Beyond the gorilla focus, other wildlife areas have recently gained traction. Nyungwe National Park features a unique forest that is ecologically important. It is an outstanding park for a variety of primates, but sightings are not reliable enough to compete with other chimpanzee trekking regions such as Kibale, Uganda and Mahale, Tanzania. However, travelers to Nyungwe are helping to protect the best preserved montane rainforest in Central Africa.
Akagera National Park is the only general safari game area in Rwanda, and has recently undergone extensive investments with African Parks. The park now features Big Five viewing opportunities, however most of our clientele combine gorilla trekking in Rwanda with traditional game viewing in Kenya or Tanzania.
Learn more about Rwanda Safaris on our Rwanda Page.

South Africa

Coastal View of the Western Cape near Cape Town
A coastline view near Cape Town, South Africa.
South Africa has a bit of everything, earning it the moniker “A World within a Nation.” There are beaches, mountains, cities, winelands, culture, and, of course, great safari areas. It can also feel very much like being in the USA or a European country making a South Africa Safari a bit different than other destinations.
The best places for a South African safari tour are in private reserves adjacent to the Kruger National Park, such as the Sabi Sand and Timbavati reserves. We typically avoid recommending the Kruger National Park as it tends to be crowded with day-trippers, campers, and public self-drivers, whereas the private reserves offer a more exclusive experience with only guided vehicles and guests staying at the limited number of lodges.

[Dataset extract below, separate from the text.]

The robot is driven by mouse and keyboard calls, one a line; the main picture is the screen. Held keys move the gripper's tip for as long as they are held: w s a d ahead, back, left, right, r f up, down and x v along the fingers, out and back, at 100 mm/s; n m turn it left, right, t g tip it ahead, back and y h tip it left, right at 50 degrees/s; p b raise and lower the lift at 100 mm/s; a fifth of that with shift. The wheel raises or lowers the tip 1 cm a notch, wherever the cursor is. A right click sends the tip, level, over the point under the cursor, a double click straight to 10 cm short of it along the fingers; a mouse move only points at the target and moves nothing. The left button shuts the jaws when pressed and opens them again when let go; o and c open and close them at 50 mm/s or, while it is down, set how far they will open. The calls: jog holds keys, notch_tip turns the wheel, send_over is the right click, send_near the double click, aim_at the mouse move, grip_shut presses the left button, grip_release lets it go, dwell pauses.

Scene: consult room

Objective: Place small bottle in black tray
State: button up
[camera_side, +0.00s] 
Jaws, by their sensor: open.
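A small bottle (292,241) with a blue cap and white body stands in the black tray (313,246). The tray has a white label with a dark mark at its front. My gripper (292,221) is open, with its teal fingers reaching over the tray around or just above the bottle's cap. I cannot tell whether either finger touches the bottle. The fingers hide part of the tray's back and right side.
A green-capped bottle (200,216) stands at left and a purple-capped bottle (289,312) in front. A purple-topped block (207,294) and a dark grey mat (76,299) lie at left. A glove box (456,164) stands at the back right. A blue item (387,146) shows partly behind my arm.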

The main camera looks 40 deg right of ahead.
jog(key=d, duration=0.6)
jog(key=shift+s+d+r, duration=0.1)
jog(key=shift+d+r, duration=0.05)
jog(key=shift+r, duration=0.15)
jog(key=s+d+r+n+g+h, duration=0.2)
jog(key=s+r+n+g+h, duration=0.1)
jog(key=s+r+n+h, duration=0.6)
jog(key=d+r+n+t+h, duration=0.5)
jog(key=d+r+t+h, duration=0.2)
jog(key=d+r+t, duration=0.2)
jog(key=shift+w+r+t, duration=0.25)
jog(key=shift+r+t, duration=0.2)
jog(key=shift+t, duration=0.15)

This is without a doubt the easiest quality area in Africa to see the Big Five (lion, leopard, elephant, buffalo, and rhino), and often times you may see all five species in a single day. It is also, without argument, the premier location to see leopards. The area feels a bit tamer and more managed than some other safari destinations. 

The lodging tends to be very upscale, consisting of permanent lodges and chalets. Tented camps are rarely found in South Africa. It is common for a safari lodge to have Internet connections, gyms, and spas to use between game drives. Many options are akin to being at a fine hotel or resort, but located in the bush with access to great wildlife viewing. This makes South Africa the best location to have a “soft” safari, and it is excellent for those who need to be in constant contact with their home or business. For these reasons, a South African safari can also be a great destination for a family safari – as kids who aren’t accustomed to long game drives and being out in the bush can partake in other activities to keep them occupied. Because of the ease of viewing, this is also a great choice for shorter safaris.
South Africa has so much to offer beyond safaris. It is common for people going on safari in other Southern Africa countries to combine some non-safari time in South Africa. The Cape Town region is particularly attractive for its cosmopolitan flair, scenic Table Mountain, and the stunning Winelands, which feature fine wines and world-class gourmet restaurants. Cape Town is considered by many to be one of the top five cities in the world and is often compared to San Francisco and Sydney, Australia. There are stunning coastal drives, charming hamlets, and the famed Garden Route. There is even remarkable wildlife with outstanding whale and shark watching. The opportunity to combine a safari with a stay in Cape Town makes South Africa a very popular honeymoon safari destination.

Beyond the Cape, there are many other compelling regions that have game parks, historic battlefields, warm water beaches, mountains, some of the world’s most luxurious trains, and much more. Due to a good infrastructure, South Africa is one of the best destinations for those who want to do some self-driving. It is a vast country though, and there is an excellent network of domestic flights making it easy to get around.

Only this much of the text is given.